- [MATERIAL FOR THE TASK]
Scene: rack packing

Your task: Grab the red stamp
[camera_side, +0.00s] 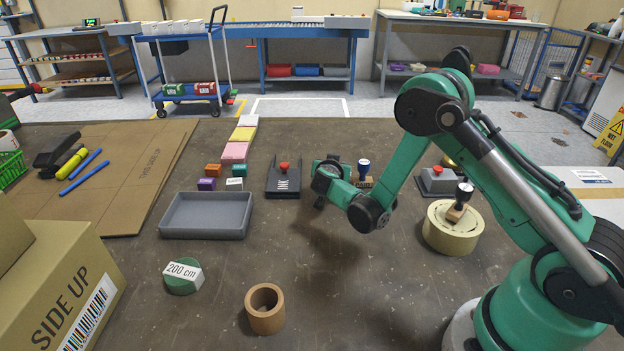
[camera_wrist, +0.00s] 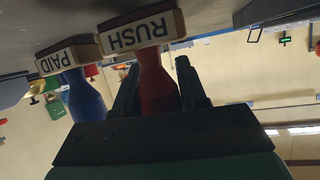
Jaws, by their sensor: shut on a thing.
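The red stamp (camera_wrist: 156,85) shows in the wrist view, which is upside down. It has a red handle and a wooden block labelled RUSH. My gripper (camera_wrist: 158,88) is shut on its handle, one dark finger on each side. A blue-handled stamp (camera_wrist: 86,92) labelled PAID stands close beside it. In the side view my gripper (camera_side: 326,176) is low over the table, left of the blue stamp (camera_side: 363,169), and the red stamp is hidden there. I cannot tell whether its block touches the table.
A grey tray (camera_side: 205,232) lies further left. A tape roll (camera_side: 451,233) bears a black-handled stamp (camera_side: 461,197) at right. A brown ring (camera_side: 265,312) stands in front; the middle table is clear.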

* * *

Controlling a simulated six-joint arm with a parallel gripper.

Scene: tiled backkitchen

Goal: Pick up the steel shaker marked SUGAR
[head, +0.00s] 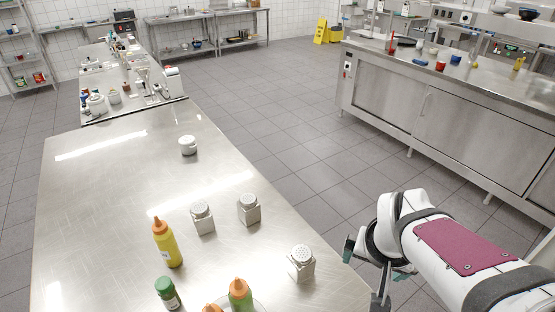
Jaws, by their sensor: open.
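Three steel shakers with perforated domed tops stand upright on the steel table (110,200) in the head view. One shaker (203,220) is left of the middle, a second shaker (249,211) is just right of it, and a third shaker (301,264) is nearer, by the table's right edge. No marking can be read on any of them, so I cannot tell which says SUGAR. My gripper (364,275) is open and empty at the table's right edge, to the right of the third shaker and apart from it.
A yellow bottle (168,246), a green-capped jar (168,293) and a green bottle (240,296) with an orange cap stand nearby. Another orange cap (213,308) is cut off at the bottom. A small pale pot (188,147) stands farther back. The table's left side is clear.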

- [DIRECTIONS FOR THIS TASK]
Find the word "Scene" and list each line it appears in.

- [SOLUTION]
Scene: rack packing
Scene: tiled backkitchen

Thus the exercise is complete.